Comme toutes les décisions trop humaines, ce projet se révèle être
un « canard boiteux » peu réaliste : d’une part, à la naissance
de l’enfant ou à sa majorité, l’affaire finira bien par être rendue publique,
et d’autre part, tout le monde attend que Joseph et Marie célèbrent leurs noces
prochainement. Alors, que faire ? Joseph est enfermé dans une boîte noire,
dans laquelle ne pénètre aucune lumière humaine.
Ici
l’ange intervient et lui apporte la lumière qui vient du Seigneur. L’ange n’est
pas n’importe lequel : il s’agit de « l’Ange du Seigneur »,
le nom est précis : il renvoie directement au Nom de Dieu, c’est-à-dire à
Dieu lui-même. C’est dire l’importance de la mission et du message.
L’Ange
du Seigneur s’appuie sur deux citations des Écritures : d’abord le
Psaume 131, où il est rappelé à Joseph qu’il est Fils de David. L’Ange lui
demande donc d’inscrire l’enfant de Marie dans la généalogie royale : cet
enfant sera dit lui-aussi « Fils de David », car il sera roi. Non pas
un roi humain engendré charnellement, mais un roi divin engendré par l’Esprit
de Sainteté.
Ensuite,
l’Ange du Seigneur cite le prophète Isaïe, qui proclamait : « La
Vierge concevra et elle enfantera un fils ». Voilà le rayon de
lumière, le rayon de grâce pour Joseph : car voici que la prophétie se
réalise. C’est enfant est donc « Dieu avec nous – Emmanuel », le
Messie tant attendu, annoncé par les prophètes.
Joseph,
qui était déjà humainement juste, se révèle aussi spirituellement saint, car il
accorde sa foi aux parole de l’Ange du Seigneur. Son acte de foi est de croire
qu’effectivement Marie est vraiment cette Vierge annoncée par le prophète
Isaïe. Et sa vocation à lui est de l’épouser pour inscrire l’enfant divin dans
la généalogie royale des Fils de David, dans la lignée des rois d’Israël.
Saint
Joseph n’est pas du tout passif : il prend les affaires en main.

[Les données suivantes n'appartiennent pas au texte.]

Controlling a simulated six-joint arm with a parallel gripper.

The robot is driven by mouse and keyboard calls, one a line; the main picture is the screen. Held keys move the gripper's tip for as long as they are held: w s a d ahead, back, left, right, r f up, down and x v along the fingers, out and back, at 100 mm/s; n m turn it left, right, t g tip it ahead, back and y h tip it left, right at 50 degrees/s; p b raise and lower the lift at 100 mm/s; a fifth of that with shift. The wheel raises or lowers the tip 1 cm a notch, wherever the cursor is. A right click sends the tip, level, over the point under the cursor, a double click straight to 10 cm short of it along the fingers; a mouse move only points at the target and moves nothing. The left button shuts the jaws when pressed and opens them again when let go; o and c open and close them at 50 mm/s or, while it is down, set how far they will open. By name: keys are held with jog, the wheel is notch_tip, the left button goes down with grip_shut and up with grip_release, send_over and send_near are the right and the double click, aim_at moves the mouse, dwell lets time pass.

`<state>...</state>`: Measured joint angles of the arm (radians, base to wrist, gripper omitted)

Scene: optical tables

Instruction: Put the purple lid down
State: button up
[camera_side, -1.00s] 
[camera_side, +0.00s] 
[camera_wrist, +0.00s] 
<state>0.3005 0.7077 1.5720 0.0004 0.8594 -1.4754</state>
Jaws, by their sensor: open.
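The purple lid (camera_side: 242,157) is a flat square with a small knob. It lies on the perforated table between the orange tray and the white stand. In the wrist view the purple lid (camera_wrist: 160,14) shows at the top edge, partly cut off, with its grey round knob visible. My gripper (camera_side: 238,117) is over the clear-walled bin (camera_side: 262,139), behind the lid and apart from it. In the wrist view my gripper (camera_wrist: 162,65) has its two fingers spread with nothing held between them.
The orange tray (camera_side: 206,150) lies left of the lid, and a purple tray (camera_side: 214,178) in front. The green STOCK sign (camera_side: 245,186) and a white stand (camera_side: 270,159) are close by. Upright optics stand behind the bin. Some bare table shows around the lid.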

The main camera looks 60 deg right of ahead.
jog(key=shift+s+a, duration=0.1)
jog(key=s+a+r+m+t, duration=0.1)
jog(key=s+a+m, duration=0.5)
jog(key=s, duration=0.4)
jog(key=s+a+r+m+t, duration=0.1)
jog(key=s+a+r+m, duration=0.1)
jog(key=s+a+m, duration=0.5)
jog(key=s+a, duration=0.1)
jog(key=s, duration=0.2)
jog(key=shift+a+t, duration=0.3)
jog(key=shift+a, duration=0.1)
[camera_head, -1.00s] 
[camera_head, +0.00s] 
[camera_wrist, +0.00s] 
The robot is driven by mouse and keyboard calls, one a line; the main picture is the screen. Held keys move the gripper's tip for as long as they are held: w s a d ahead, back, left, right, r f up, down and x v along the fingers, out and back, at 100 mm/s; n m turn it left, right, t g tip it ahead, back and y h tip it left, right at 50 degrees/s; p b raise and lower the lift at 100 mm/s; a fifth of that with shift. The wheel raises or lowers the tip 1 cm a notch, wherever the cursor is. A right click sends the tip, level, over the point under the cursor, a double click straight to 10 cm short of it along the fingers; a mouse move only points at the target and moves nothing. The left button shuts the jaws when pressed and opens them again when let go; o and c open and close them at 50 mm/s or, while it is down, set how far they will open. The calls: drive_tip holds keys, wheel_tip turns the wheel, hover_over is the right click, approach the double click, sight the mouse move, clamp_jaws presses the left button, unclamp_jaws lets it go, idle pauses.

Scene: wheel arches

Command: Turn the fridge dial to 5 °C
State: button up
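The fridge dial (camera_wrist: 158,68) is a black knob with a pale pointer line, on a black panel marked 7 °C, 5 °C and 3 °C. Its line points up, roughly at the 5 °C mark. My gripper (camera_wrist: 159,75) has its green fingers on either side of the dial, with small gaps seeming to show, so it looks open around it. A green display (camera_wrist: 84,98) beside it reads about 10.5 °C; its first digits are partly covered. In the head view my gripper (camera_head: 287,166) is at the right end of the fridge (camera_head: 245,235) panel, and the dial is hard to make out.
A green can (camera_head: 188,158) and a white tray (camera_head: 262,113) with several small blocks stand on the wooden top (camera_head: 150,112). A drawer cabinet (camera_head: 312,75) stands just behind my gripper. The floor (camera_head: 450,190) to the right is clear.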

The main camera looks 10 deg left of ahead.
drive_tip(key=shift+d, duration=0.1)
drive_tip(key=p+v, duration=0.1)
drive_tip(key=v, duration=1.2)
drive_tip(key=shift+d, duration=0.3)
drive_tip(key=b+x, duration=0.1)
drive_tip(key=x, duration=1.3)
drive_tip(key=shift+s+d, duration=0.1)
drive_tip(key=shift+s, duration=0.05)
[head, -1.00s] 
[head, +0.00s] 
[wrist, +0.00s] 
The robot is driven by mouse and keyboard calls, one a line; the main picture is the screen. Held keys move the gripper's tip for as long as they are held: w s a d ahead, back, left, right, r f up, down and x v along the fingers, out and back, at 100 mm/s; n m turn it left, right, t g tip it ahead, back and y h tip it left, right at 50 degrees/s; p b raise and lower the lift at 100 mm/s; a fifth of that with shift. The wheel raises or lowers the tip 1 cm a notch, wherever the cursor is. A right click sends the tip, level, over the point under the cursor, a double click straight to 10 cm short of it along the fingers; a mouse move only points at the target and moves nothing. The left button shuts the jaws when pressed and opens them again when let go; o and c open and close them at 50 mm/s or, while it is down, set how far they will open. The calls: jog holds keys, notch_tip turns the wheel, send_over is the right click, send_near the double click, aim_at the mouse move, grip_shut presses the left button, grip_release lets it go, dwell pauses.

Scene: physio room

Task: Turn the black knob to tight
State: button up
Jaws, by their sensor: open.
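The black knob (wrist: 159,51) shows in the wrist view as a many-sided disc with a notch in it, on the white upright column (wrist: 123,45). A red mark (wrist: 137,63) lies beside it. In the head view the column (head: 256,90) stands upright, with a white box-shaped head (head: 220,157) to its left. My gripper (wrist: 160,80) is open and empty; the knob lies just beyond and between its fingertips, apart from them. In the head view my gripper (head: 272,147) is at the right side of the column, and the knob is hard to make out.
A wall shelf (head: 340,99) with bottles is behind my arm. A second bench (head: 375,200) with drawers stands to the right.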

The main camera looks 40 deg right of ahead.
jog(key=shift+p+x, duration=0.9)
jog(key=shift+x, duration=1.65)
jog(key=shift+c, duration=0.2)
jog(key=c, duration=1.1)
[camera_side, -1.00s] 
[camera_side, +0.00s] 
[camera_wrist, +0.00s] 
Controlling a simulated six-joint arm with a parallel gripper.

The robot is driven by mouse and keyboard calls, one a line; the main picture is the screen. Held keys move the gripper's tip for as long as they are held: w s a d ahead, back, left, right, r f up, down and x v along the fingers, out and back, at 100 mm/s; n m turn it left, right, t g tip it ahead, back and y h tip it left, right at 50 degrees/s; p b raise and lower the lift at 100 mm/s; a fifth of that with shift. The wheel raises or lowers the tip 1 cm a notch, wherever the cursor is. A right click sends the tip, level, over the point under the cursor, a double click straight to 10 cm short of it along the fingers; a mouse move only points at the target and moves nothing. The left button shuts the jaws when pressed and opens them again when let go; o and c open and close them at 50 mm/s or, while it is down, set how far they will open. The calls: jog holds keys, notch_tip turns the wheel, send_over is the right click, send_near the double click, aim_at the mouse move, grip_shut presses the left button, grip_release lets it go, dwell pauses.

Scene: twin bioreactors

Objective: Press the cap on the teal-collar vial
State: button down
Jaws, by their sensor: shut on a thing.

Saint
Matthieu dit qu’il « prit chez lui son épouse ». Cela nous
paraît un acte banal, mais non, pas du tout : le verbe employé est celui qui
s’applique au berger qui mène ses brebis à la bergerie, qui guide son troupeau
avec assurance vers de bons pâturages. Ainsi donc, Joseph ne recueille pas
Marie chez lui discrètement, à la va-vite… Non : il va la chercher pour la
faire entrer comme une reine dans sa demeure, publiquement et avec tous les
honneurs. Saint Joseph est grand seigneur, n’est-ce pas, mais il sait qu’il
accueille dans sa maison, non seulement la sainte Vierge Marie annoncée par le
prophète Isaïe, mais aussi Jésus le futur roi d’Israël, le Messie de Dieu. Le
retournement de la situation est complet.
Bien
évidemment nous pouvons et nous devons nous réjouir de cet événement et de
cette conversion radicale de saint Joseph à la parole de l’Ange du Seigneur.
Car l’annonce de la venue du Messie sauveur ne concerne pas seulement le Peuple
d’Israël, mais aussi toute l’humanité. C’est une étoile qui se lève dans nos
nuits. Et justement, nous avons vu que la nuit de saint Joseph, confronté à une
situation humainement sans issue, avait été illuminée, transformée,
transfigurée par l’intervention de l’Ange du Seigneur. Nul doute que cette
intervention a répondu à sa prière la plus profonde, tout aussi marquée par
l’espérance que par la confiance dans le Seigneur son Dieu. Et elle n’a pas été
déçue.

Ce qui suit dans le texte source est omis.